What you will do:
Work out how many lines hold "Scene". Give the number and nothing else.

[Rows about robot tasks]
▽

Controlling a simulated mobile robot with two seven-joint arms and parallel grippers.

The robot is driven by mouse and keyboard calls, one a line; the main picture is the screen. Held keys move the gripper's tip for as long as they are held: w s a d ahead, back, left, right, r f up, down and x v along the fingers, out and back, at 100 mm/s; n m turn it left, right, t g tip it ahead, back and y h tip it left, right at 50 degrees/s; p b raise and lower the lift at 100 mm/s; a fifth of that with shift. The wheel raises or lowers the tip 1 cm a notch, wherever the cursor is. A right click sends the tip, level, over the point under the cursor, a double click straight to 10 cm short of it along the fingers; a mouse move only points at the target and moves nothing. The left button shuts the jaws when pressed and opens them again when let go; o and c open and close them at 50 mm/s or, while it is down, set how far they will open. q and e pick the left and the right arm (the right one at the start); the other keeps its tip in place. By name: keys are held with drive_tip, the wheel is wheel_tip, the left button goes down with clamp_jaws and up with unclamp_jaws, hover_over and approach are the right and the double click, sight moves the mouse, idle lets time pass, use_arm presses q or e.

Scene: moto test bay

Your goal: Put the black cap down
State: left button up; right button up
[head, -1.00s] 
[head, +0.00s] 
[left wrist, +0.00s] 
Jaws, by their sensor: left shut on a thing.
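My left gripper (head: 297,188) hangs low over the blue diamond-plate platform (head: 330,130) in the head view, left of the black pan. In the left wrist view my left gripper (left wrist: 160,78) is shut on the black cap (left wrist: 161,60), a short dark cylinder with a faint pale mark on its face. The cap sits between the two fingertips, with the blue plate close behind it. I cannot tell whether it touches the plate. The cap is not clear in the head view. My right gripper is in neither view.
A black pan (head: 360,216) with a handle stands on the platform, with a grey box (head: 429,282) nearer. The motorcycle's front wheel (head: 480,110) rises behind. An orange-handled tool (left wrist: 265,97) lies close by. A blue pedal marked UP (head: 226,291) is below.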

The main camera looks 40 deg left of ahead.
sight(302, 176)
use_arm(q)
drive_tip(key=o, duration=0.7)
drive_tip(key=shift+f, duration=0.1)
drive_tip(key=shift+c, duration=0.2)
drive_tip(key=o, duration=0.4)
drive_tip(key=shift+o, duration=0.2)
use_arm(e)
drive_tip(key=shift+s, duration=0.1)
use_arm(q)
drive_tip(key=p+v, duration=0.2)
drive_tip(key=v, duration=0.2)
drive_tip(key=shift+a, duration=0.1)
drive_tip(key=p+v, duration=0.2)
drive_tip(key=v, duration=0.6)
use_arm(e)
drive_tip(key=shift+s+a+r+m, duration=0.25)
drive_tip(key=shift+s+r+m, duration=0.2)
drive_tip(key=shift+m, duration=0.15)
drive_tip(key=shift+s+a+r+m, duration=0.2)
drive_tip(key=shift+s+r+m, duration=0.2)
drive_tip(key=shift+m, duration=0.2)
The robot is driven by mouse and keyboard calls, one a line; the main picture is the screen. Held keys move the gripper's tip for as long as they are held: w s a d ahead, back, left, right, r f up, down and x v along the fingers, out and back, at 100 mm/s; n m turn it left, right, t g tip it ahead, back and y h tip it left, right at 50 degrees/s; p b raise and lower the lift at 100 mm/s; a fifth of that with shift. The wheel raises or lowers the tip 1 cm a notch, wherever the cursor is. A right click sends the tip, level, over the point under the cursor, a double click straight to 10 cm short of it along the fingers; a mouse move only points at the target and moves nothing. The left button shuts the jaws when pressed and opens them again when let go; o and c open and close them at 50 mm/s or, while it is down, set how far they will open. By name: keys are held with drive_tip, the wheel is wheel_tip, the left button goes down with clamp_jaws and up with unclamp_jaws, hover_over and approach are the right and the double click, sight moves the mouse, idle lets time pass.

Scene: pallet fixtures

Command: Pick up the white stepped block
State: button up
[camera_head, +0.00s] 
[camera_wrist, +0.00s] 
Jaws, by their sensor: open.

△

Solution for this exercise:
2